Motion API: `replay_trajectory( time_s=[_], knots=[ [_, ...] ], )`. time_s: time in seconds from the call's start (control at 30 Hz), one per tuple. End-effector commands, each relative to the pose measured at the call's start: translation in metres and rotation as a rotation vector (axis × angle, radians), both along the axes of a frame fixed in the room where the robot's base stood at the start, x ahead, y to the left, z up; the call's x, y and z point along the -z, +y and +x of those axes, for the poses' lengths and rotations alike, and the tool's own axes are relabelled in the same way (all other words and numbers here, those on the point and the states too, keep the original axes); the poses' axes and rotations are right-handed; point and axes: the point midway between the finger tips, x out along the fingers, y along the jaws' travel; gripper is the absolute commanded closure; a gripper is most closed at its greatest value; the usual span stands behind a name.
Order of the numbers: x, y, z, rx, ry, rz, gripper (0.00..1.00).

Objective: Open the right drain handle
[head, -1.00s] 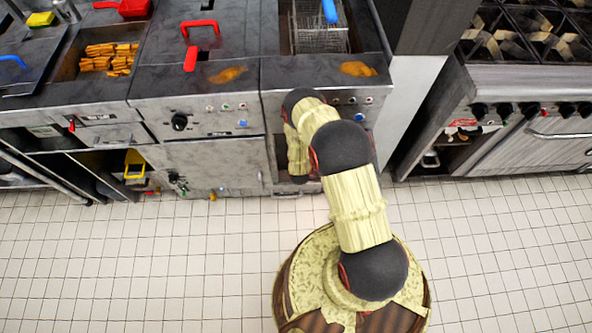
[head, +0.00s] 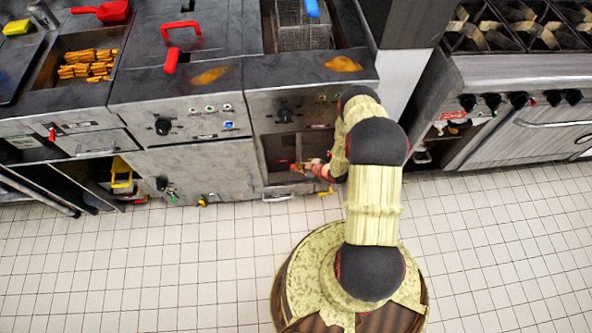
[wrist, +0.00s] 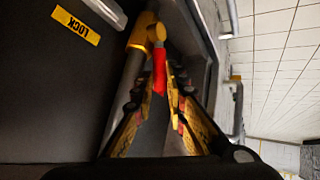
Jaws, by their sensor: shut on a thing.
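The red drain handle (wrist: 159,72) sits on a brass valve (wrist: 143,32) on a metal pipe, inside the open cabinet below the right fryer. My gripper (wrist: 163,92) is shut on the red handle, with one finger on each side of it in the wrist view. In the head view my gripper (head: 318,170) is small at the cabinet opening (head: 278,150), beside my arm. The handle's far end and exact angle are hard to make out there.
A yellow LOCK label (wrist: 76,23) is on a dark panel close to the left of my gripper. The left fryer's closed door (head: 200,172) adjoins the opening. A range (head: 530,120) stands at right. The tiled floor (head: 150,270) is clear.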

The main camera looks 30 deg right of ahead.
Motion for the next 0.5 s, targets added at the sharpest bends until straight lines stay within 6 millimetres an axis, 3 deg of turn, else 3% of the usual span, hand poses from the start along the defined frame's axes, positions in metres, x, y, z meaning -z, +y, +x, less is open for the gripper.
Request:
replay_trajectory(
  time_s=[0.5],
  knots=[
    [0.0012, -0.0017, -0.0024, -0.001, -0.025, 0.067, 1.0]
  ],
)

-------

_Job_: Using the data above, print every line exactly, omitting pictures.

_Solution to the exercise_:
Motion API: `replay_trajectory( time_s=[_], knots=[ [_, ...] ], )`. time_s: time in seconds from the call's start (control at 30 Hz), one per tuple. End-effector commands, each relative to the pose measured at the call's start: translation in metres and rotation as a rotation vector (axis × angle, radians), both along the axes of a frame fixed in the room where the robot's base stood at the start, x ahead, y to the left, z up; the call's x, y and z point along the -z, +y and +x of those axes, for the poses' lengths and rotations alike, and the tool's own axes are relabelled in the same way (all other words and numbers here, those on the point and the states too, keep the original axes); the poses' axes and rotations are right-handed; point and axes: the point midway between the finger tips, x out along the fingers, y along the jaws' travel; gripper is the absolute commanded closure; a gripper is most closed at its greatest value; the usual span stands behind a name.
Order of the numbers: x, y, z, rx, ry, rz, gripper (0.00..1.00).

Objective: Open the right drain handle
[head, -1.00s] 
[head, +0.00s] 
[wrist, +0.00s] 
Jaws, by their sensor: shut on a thing.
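The red drain handle (wrist: 159,72) sits on a brass valve (wrist: 143,32) on a metal pipe, inside the open cabinet below the right fryer. My gripper (wrist: 163,92) is shut on the red handle, with one finger on each side of it in the wrist view. In the head view my gripper (head: 318,170) is small at the cabinet opening (head: 278,150), beside my arm. The handle's far end and exact angle are hard to make out there.
A yellow LOCK label (wrist: 76,23) is on a dark panel close to the left of my gripper. The left fryer's closed door (head: 200,172) adjoins the opening. A range (head: 530,120) stands at right. The tiled floor (head: 150,270) is clear.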

The main camera looks 30 deg right of ahead.
Motion for the next 0.5 s, targets added at the sharpest bends until straight lines stay within 6 millimetres an axis, 3 deg of turn, else 3% of the usual span, hand poses from the start along the defined frame's axes, positions in metres, x, y, z meaning -z, +y, +x, less is open for the gripper.
Request:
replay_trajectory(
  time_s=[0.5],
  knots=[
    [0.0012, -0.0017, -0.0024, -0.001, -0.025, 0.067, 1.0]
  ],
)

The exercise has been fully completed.